* To be done
Each entry below should be written out exactly as it is, with no pictures.

[Recorded data]
━━━━

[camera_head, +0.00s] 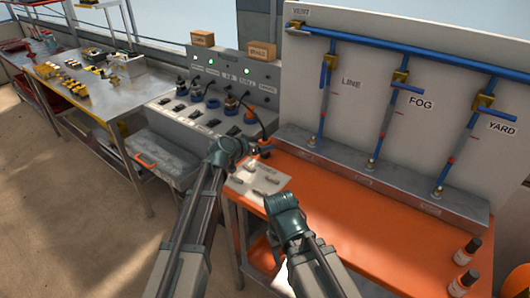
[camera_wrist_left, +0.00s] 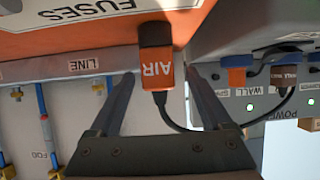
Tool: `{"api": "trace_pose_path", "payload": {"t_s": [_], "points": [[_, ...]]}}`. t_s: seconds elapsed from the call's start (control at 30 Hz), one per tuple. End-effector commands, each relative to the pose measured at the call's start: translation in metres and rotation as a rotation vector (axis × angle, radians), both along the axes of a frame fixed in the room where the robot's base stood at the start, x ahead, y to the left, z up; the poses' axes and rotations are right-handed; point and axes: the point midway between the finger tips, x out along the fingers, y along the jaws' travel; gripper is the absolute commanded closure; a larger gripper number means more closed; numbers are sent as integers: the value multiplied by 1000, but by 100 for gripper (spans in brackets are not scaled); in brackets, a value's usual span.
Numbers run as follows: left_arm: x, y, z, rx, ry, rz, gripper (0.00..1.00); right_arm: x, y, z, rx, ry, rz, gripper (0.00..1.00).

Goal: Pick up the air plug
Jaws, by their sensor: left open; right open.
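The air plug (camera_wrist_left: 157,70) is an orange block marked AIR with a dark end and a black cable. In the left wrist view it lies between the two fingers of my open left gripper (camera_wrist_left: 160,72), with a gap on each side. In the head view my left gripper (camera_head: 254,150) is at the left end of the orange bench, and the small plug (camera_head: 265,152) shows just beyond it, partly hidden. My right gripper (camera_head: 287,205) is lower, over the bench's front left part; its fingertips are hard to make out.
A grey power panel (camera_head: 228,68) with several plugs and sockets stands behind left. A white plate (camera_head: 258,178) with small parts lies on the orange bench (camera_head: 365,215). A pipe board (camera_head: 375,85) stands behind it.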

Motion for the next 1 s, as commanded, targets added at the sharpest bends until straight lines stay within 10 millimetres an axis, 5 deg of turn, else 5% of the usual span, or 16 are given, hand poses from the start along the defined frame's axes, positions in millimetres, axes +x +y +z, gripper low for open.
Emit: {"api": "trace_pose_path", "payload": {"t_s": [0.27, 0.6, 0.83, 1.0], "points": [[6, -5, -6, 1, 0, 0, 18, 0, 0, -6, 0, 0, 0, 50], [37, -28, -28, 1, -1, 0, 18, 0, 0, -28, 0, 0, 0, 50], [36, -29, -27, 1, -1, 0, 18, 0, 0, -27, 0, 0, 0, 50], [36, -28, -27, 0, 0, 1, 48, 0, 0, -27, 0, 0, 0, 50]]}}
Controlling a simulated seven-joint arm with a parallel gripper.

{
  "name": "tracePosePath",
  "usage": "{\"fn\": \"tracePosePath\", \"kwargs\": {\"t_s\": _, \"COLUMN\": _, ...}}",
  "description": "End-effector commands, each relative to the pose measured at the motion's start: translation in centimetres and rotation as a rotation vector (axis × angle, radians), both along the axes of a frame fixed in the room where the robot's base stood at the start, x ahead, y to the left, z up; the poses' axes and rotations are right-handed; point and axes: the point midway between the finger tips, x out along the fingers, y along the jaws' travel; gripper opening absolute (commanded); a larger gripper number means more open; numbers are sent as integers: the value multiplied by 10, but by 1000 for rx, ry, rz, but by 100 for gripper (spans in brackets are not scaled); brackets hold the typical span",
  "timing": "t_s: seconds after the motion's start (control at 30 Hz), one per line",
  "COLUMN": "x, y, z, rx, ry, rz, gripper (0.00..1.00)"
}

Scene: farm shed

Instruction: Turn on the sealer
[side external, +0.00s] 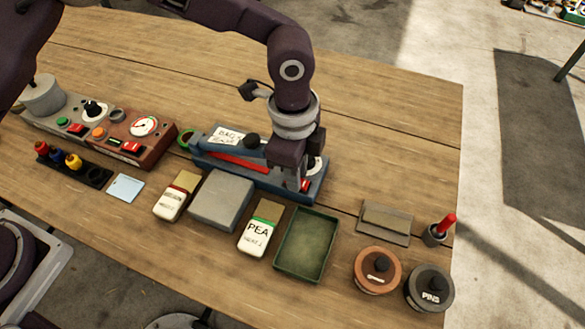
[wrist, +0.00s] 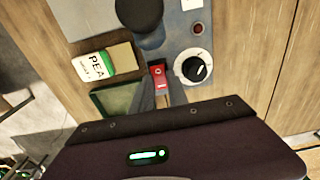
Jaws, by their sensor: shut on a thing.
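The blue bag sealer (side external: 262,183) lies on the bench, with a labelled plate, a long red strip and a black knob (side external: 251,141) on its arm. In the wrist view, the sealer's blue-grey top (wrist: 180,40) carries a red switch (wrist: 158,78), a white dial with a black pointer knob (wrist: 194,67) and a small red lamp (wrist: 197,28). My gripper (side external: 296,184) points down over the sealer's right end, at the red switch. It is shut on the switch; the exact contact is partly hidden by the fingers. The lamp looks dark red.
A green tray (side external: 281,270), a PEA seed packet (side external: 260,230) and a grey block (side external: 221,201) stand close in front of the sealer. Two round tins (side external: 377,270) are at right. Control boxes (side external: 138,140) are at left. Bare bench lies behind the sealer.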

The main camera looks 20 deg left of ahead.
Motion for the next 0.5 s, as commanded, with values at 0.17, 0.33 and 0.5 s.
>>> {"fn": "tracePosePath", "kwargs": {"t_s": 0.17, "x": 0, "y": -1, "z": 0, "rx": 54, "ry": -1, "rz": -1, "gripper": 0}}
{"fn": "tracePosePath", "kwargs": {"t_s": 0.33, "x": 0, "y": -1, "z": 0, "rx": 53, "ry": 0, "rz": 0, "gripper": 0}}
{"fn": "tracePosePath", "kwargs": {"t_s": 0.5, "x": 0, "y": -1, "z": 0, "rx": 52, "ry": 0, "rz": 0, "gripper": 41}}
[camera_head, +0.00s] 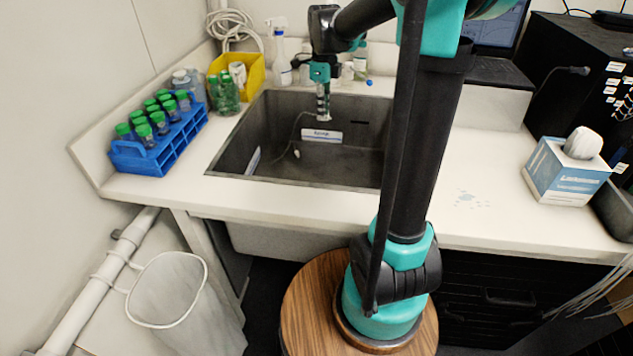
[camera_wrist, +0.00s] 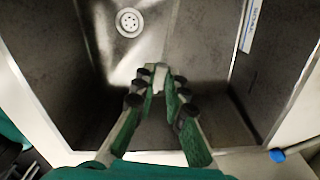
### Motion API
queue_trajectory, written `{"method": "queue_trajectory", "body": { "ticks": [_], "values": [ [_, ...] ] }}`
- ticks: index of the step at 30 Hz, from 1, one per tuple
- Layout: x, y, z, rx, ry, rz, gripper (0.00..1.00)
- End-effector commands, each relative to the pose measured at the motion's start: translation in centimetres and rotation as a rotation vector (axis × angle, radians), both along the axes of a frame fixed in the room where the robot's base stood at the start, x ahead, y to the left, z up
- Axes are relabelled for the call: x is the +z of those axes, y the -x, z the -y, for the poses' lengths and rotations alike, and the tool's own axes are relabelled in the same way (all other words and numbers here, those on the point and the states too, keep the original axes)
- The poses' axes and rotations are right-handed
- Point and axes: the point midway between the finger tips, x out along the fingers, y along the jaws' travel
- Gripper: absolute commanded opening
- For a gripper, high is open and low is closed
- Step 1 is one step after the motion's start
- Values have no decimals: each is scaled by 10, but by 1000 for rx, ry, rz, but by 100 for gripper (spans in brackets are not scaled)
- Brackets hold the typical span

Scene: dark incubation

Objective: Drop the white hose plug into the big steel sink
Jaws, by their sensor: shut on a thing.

━━━━

* Output of the task
[camera_head, +0.00s] 
[camera_wrist_left, +0.00s] 
Tool: `{"api": "trace_pose_path", "payload": {"t_s": [_], "points": [[_, ...]]}}`. t_s: seconds elapsed from the call's start (control at 30 Hz), one per tuple. End-effector commands, each relative to the pose measured at the call's start: translation in metres and rotation as a rotation vector (axis × angle, radians), both along the axes of a frame fixed in the room where the robot's base stood at the start, x ahead, y to the left, z up; the poses' axes and rotations are right-handed; point and axes: the point midway between the finger tips, x out along the fingers, y along the jaws' travel; gripper is the absolute commanded closure; a larger gripper number means more closed; numbers are sent as integers: the value multiplied by 1000, but by 100 for gripper (spans in brackets are not scaled); in brackets, a value's usual span.
Numbers run as follows: left_arm: x, y, z, rx, ry, rz, gripper (0.00..1.00); right_arm: x, y, z, rx, ry, rz, gripper (0.00..1.00).

Goal: Pick up the air plug
Jaws, by their sensor: left open; right open.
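The air plug (camera_wrist_left: 157,70) is an orange block marked AIR with a dark end and a black cable. In the left wrist view it lies between the two fingers of my open left gripper (camera_wrist_left: 160,72), with a gap on each side. In the head view my left gripper (camera_head: 254,150) is at the left end of the orange bench, and the small plug (camera_head: 265,152) shows just beyond it, partly hidden. My right gripper (camera_head: 287,205) is lower, over the bench's front left part; its fingertips are hard to make out.
A grey power panel (camera_head: 228,68) with several plugs and sockets stands behind left. A white plate (camera_head: 258,178) with small parts lies on the orange bench (camera_head: 365,215). A pipe board (camera_head: 375,85) stands behind it.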

Motion for the next 1 s, as commanded, targets added at the sharpest bends until straight lines stay within 10 millimetres an axis, 5 deg of turn, else 5% of the usual span, or 16 are given, hand poses from the start along the defined frame's axes, positions in millimetres, axes +x +y +z, gripper low for open.
Emit: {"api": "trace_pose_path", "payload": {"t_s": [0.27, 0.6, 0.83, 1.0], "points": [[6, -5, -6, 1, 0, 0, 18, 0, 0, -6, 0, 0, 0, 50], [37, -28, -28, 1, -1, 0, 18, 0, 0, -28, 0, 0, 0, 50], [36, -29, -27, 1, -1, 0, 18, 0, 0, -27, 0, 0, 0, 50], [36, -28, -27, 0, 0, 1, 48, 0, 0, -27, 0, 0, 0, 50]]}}
Controlling a simulated seven-joint arm with a parallel gripper.

{
  "name": "tracePosePath",
  "usage": "{\"fn\": \"tracePosePath\", \"kwargs\": {\"t_s\": _, \"COLUMN\": _, ...}}",
  "description": "End-effector commands, each relative to the pose measured at the motion's start: translation in centimetres and rotation as a rotation vector (axis × angle, radians), both along the axes of a frame fixed in the room where the robot's base stood at the start, x ahead, y to the left, z up; the poses' axes and rotations are right-handed; point and axes: the point midway between the finger tips, x out along the fingers, y along the jaws' travel; gripper opening absolute (commanded); a larger gripper number means more open; numbers are sent as integers: the value multiplied by 10, but by 1000 for rx, ry, rz, but by 100 for gripper (spans in brackets are not scaled); brackets hold the typical span",
  "timing": "t_s: seconds after the motion's start (control at 30 Hz), one per line",
  "COLUMN": "x, y, z, rx, ry, rz, gripper (0.00..1.00)"
}

Scene: farm shed

Instruction: Turn on the sealer
[side external, +0.00s] 
[wrist, +0.00s] 
Jaws, by their sensor: shut on a thing.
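The blue bag sealer (side external: 262,183) lies on the bench, with a labelled plate, a long red strip and a black knob (side external: 251,141) on its arm. In the wrist view, the sealer's blue-grey top (wrist: 180,40) carries a red switch (wrist: 158,78), a white dial with a black pointer knob (wrist: 194,67) and a small red lamp (wrist: 197,28). My gripper (side external: 296,184) points down over the sealer's right end, at the red switch. It is shut on the switch; the exact contact is partly hidden by the fingers. The lamp looks dark red.
A green tray (side external: 281,270), a PEA seed packet (side external: 260,230) and a grey block (side external: 221,201) stand close in front of the sealer. Two round tins (side external: 377,270) are at right. Control boxes (side external: 138,140) are at left. Bare bench lies behind the sealer.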

The main camera looks 20 deg left of ahead.
Motion for the next 0.5 s, as commanded, with values at 0.17, 0.33 and 0.5 s.
>>> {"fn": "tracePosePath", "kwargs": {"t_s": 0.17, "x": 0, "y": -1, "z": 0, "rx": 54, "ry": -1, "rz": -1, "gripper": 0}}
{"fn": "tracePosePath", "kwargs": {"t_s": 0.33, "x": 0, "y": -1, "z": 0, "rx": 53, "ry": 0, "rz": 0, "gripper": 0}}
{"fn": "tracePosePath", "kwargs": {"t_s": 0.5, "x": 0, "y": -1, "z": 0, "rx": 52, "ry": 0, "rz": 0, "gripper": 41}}
[camera_head, +0.00s] 
[camera_wrist, +0.00s] 
### Motion API
queue_trajectory, written `{"method": "queue_trajectory", "body": { "ticks": [_], "values": [ [_, ...] ] }}`
- ticks: index of the step at 30 Hz, from 1, one per tuple
- Layout: x, y, z, rx, ry, rz, gripper (0.00..1.00)
- End-effector commands, each relative to the pose measured at the motion's start: translation in centimetres and rotation as a rotation vector (axis × angle, radians), both along the axes of a frame fixed in the room where the robot's base stood at the start, x ahead, y to the left, z up
- Axes are relabelled for the call: x is the +z of those axes, y the -x, z the -y, for the poses' lengths and rotations alike, and the tool's own axes are relabelled in the same way (all other words and numbers here, those on the point and the states too, keep the original axes)
- The poses' axes and rotations are right-handed
- Point and axes: the point midway between the finger tips, x out along the fingers, y along the jaws' travel
- Gripper: absolute commanded opening
- For a gripper, high is open and low is closed
- Step 1 is one step after the motion's start
- Values have no decimals: each is scaled by 10, but by 1000 for rx, ry, rz, but by 100 for gripper (spans in brackets are not scaled)
- Brackets hold the typical span

Scene: dark incubation

Objective: Drop the white hose plug into the big steel sink
Jaws, by their sensor: shut on a thing.

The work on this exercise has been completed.